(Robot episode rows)
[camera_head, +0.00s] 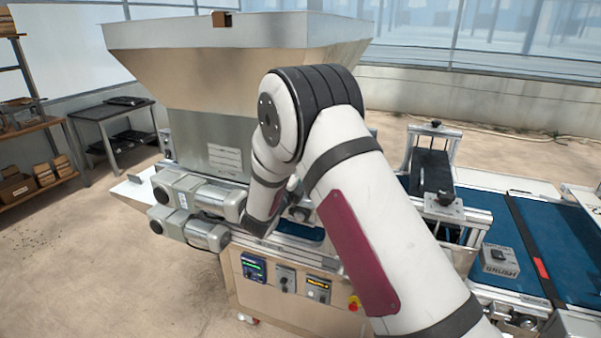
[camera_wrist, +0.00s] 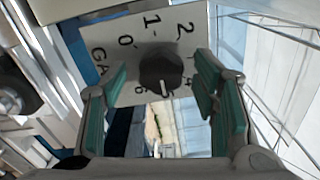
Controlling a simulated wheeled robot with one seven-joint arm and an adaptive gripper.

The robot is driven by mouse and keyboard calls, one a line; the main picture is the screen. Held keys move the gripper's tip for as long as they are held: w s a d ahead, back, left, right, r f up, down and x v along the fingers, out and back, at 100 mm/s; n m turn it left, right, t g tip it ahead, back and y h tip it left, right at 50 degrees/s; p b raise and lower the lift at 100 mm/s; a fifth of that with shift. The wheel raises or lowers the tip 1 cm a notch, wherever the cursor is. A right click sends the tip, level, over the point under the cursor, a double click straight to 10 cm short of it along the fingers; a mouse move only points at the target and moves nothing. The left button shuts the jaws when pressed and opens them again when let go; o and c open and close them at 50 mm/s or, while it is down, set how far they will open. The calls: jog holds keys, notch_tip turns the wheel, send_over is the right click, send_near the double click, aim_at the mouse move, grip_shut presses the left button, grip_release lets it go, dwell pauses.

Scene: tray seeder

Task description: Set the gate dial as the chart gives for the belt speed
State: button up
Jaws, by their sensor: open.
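The gate dial (camera_wrist: 160,70) is a dark round knob on a pale plate (camera_wrist: 110,30) in the wrist view. The plate shows 0, 1, 2 and part of the word beginning "GA". A white pointer mark on the knob faces the lower edge of the picture; the numeral there is partly covered and unclear. My gripper (camera_wrist: 161,78) is open, with a teal-padded finger on each side of the knob and a visible gap to each. In the head view my arm hides the gripper and dial. A white label (camera_head: 224,157) on the hopper has print too small to read.
The hopper (camera_head: 230,80) rises behind my arm. A blue belt (camera_head: 560,250) and a brush box (camera_head: 500,262) lie at right.

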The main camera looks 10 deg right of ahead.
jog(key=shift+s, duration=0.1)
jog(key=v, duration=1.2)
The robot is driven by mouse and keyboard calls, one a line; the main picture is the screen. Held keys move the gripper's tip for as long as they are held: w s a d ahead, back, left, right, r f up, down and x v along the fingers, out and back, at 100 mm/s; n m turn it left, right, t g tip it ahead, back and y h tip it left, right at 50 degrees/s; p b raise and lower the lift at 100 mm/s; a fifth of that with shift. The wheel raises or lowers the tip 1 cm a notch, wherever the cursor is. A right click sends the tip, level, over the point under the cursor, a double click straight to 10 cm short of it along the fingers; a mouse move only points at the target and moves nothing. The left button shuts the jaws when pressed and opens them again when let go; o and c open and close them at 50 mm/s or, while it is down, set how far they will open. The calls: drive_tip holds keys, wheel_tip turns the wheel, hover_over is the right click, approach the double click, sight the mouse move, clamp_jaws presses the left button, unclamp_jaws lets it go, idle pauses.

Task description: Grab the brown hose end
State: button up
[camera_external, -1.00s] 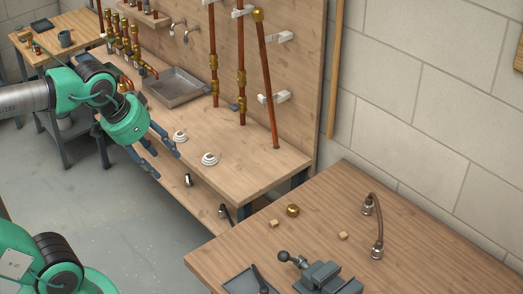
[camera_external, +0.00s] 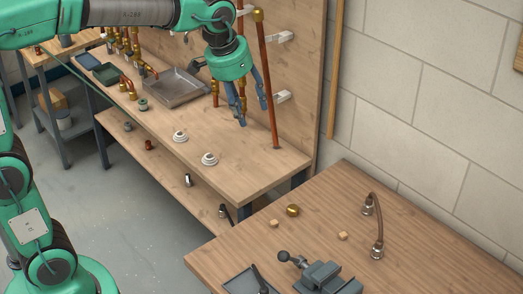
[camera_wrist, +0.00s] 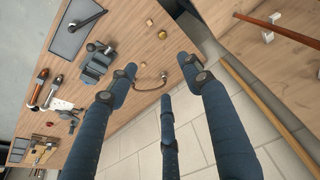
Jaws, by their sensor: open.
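The brown hose (camera_external: 380,222) stands as a curved piece on the near right bench, with a metal fitting at each end. In the wrist view the hose (camera_wrist: 150,89) shows small, far beyond the fingers, between the left and middle ones. My gripper (camera_external: 252,113) is open and empty, with blue fingers spread. It hangs above the back bench near the copper pipes, well to the left of the hose. In the wrist view my gripper (camera_wrist: 165,83) frames the bench from above.
A grey vise (camera_external: 325,278), a brass fitting (camera_external: 293,210) and small wooden blocks lie on the hose's bench (camera_external: 440,265). An upright copper pipe (camera_external: 266,80) stands close to my gripper. Two white round fittings (camera_external: 209,159) sit on the back bench.

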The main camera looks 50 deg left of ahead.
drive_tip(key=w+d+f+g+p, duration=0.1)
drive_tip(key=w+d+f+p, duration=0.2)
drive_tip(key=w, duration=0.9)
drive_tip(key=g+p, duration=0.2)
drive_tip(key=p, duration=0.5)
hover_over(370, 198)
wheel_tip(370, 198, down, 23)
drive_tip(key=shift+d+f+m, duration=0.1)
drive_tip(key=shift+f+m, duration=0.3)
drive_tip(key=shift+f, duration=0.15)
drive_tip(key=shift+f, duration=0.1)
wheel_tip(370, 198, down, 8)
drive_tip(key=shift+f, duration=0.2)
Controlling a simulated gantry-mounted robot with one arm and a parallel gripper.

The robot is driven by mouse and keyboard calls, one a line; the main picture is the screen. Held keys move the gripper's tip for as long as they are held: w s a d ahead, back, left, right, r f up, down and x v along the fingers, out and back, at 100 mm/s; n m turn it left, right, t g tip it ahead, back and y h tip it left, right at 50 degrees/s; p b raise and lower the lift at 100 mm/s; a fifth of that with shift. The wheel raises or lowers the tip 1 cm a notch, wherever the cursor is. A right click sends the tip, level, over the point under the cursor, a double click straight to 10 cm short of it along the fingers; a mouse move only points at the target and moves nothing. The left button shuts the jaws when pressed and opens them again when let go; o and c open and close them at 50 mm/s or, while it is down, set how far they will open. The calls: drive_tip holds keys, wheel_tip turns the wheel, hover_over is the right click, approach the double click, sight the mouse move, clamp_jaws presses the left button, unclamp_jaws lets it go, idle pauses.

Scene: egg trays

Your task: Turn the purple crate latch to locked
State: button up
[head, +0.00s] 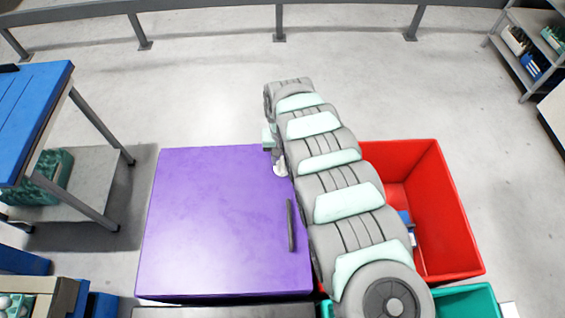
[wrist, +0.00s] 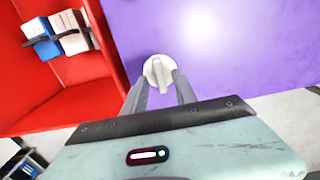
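The purple crate (head: 215,220) stands in the middle of the head view with its flat top face up. Its latch (wrist: 156,66) is a round whitish knob with a raised grip bar, near the crate's edge in the wrist view. The latch also shows in the head view (head: 281,170), partly beside my arm. My gripper (wrist: 160,78) has its two grey fingers apart, one on each side of the latch's lower part. Whether the fingers touch the knob, I cannot tell. In the head view my arm hides most of the gripper.
A dark bar handle (head: 291,225) is on the crate's top, close to my arm. A red bin (head: 445,215) with blue and white items stands to the right. A green bin (head: 468,302) is in front of it. A blue-topped table (head: 35,110) stands at left.

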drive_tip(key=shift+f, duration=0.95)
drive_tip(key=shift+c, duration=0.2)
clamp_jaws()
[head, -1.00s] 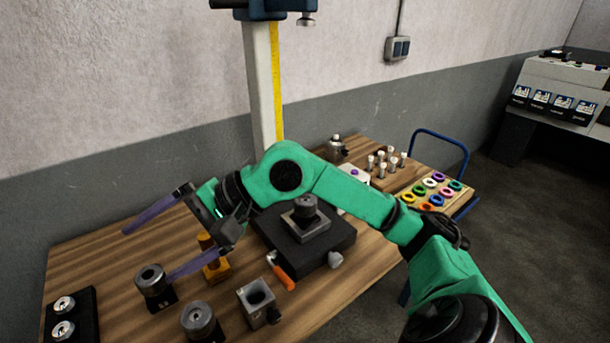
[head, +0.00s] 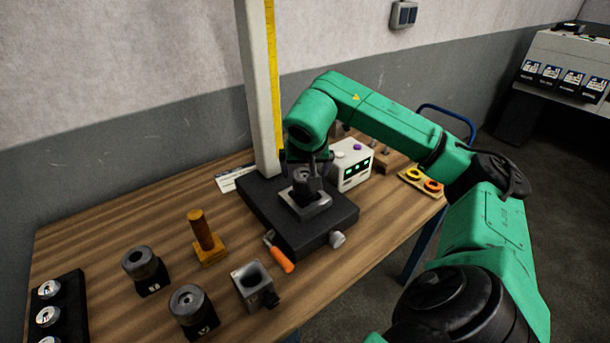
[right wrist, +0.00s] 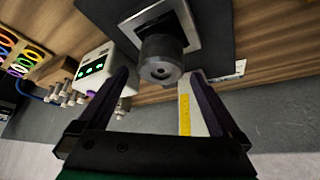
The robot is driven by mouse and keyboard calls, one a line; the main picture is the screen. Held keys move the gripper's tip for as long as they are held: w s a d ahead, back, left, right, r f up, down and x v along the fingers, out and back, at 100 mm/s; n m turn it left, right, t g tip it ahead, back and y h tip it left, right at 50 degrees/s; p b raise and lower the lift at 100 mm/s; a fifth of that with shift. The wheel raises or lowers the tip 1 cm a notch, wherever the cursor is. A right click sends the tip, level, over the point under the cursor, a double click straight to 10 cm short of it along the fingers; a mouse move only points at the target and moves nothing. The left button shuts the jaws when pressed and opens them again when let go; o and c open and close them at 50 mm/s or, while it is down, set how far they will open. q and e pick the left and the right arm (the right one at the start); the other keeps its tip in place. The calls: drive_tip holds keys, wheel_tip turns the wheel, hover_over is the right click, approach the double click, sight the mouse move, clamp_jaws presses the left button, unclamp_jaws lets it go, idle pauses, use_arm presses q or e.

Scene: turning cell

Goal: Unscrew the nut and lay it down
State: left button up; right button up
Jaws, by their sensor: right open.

*Set task:* Give every line above again exactly, with no pictures.

*Response to the task:*
[camera_head, +0.00s] 
[camera_wrist, +0.00s] 
Controlling a simulated wheeled robot with one seven-joint arm and an adaptive gripper.

The robot is driven by mouse and keyboard calls, one a line; the main picture is the screen. Held keys move the gripper's tip for as long as they are held: w s a d ahead, back, left, right, r f up, down and x v along the fingers, out and back, at 100 mm/s; n m turn it left, right, t g tip it ahead, back and y h tip it left, right at 50 degrees/s; p b raise and lower the lift at 100 mm/s; a fifth of that with shift. The wheel raises or lowers the tip 1 cm a notch, wherever the cursor is. A right click sends the tip, level, over the point under the cursor, a double click straight to 10 cm short of it along the fingers; a mouse move only points at the target and moves nothing. The left button shuts the jaws when pressed and opens them again when let go; o and c open and close them at 50 mm/s or, while it is down, set how far they will open. The calls: jog holds keys, notch_tip turns the wheel, send_over is the right click, send_near the double click, aim_at the mouse move, grip_shut presses the left button, grip_release lets it go, dwell pauses.

Scene: tray seeder

Task description: Set the gate dial as the chart gives for the belt speed
State: button up
Jaws, by their sensor: open.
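The gate dial (camera_wrist: 160,70) is a dark round knob on a pale plate (camera_wrist: 110,30) in the wrist view. The plate shows 0, 1, 2 and part of the word beginning "GA". A white pointer mark on the knob faces the lower edge of the picture; the numeral there is partly covered and unclear. My gripper (camera_wrist: 161,78) is open, with a teal-padded finger on each side of the knob and a visible gap to each. In the head view my arm hides the gripper and dial. A white label (camera_head: 224,157) on the hopper has print too small to read.
The hopper (camera_head: 230,80) rises behind my arm. A blue belt (camera_head: 560,250) and a brush box (camera_head: 500,262) lie at right.

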The main camera looks 10 deg right of ahead.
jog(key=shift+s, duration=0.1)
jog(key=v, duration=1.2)
The robot is driven by mouse and keyboard calls, one a line; the main picture is the screen. Held keys move the gripper's tip for as long as they are held: w s a d ahead, back, left, right, r f up, down and x v along the fingers, out and back, at 100 mm/s; n m turn it left, right, t g tip it ahead, back and y h tip it left, right at 50 degrees/s; p b raise and lower the lift at 100 mm/s; a fifth of that with shift. The wheel raises or lowers the tip 1 cm a notch, wherever the cursor is. A right click sends the tip, level, over the point under the cursor, a double click straight to 10 cm short of it along the fingers; a mouse move only points at the target and moves nothing. The left button shuts the jaws when pressed and opens them again when let go; o and c open and close them at 50 mm/s or, while it is down, set how far they will open. The calls: drive_tip holds keys, wheel_tip turns the wheel, hover_over is the right click, approach the double click, sight the mouse move, clamp_jaws presses the left button, unclamp_jaws lets it go, idle pauses.

Task description: Grab the brown hose end
State: button up
[camera_external, -1.00s] 
[camera_external, +0.00s] 
[camera_wrist, +0.00s] 
Jaws, by their sensor: open.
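The brown hose (camera_external: 380,222) stands as a curved piece on the near right bench, with a metal fitting at each end. In the wrist view the hose (camera_wrist: 150,89) shows small, far beyond the fingers, between the left and middle ones. My gripper (camera_external: 252,113) is open and empty, with blue fingers spread. It hangs above the back bench near the copper pipes, well to the left of the hose. In the wrist view my gripper (camera_wrist: 165,83) frames the bench from above.
A grey vise (camera_external: 325,278), a brass fitting (camera_external: 293,210) and small wooden blocks lie on the hose's bench (camera_external: 440,265). An upright copper pipe (camera_external: 266,80) stands close to my gripper. Two white round fittings (camera_external: 209,159) sit on the back bench.

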The main camera looks 50 deg left of ahead.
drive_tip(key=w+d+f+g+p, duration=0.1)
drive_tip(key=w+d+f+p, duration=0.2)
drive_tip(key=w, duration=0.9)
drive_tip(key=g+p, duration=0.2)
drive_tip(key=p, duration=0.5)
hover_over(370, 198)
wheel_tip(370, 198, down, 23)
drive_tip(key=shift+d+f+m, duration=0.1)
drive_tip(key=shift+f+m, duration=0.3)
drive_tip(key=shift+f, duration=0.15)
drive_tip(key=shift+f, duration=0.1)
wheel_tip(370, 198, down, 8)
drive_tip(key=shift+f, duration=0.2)
Controlling a simulated gantry-mounted robot with one arm and a parallel gripper.

The robot is driven by mouse and keyboard calls, one a line; the main picture is the screen. Held keys move the gripper's tip for as long as they are held: w s a d ahead, back, left, right, r f up, down and x v along the fingers, out and back, at 100 mm/s; n m turn it left, right, t g tip it ahead, back and y h tip it left, right at 50 degrees/s; p b raise and lower the lift at 100 mm/s; a fifth of that with shift. The wheel raises or lowers the tip 1 cm a notch, wherever the cursor is. A right click sends the tip, level, over the point under the cursor, a double click straight to 10 cm short of it along the fingers; a mouse move only points at the target and moves nothing. The left button shuts the jaws when pressed and opens them again when let go; o and c open and close them at 50 mm/s or, while it is down, set how far they will open. The calls: drive_tip holds keys, wheel_tip turns the wheel, hover_over is the right click, approach the double click, sight the mouse move, clamp_jaws presses the left button, unclamp_jaws lets it go, idle pauses.

Scene: egg trays

Your task: Turn the purple crate latch to locked
State: button up
[head, +0.00s] 
[wrist, +0.00s] 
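The purple crate (head: 215,220) stands in the middle of the head view with its flat top face up. Its latch (wrist: 156,66) is a round whitish knob with a raised grip bar, near the crate's edge in the wrist view. The latch also shows in the head view (head: 281,170), partly beside my arm. My gripper (wrist: 160,78) has its two grey fingers apart, one on each side of the latch's lower part. Whether the fingers touch the knob, I cannot tell. In the head view my arm hides most of the gripper.
A dark bar handle (head: 291,225) is on the crate's top, close to my arm. A red bin (head: 445,215) with blue and white items stands to the right. A green bin (head: 468,302) is in front of it. A blue-topped table (head: 35,110) stands at left.

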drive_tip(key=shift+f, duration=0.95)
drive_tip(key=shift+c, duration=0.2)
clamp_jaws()
[head, -1.00s] 
[head, +0.00s] 
[right wrist, +0.00s] 
The robot is driven by mouse and keyboard calls, one a line; the main picture is the screen. Held keys move the gripper's tip for as long as they are held: w s a d ahead, back, left, right, r f up, down and x v along the fingers, out and back, at 100 mm/s; n m turn it left, right, t g tip it ahead, back and y h tip it left, right at 50 degrees/s; p b raise and lower the lift at 100 mm/s; a fifth of that with shift. The wheel raises or lowers the tip 1 cm a notch, wherever the cursor is. A right click sends the tip, level, over the point under the cursor, a double click straight to 10 cm short of it along the fingers; a mouse move only points at the target and moves nothing. The left button shuts the jaws when pressed and opens them again when let go; o and c open and close them at 50 mm/s or, while it is down, set how far they will open. q and e pick the left and the right arm (the right one at the start); the other keeps its tip in place. The calls: drive_tip holds keys, wheel_tip turns the wheel, hover_over is the right click, approach the double click, sight the mouse move, clamp_jaws presses the left button, unclamp_jaws lets it go, idle pauses, use_arm presses q or e.

Scene: turning cell

Goal: Unscrew the nut and lay it down
State: left button up; right button up
Jaws, by their sensor: right open.

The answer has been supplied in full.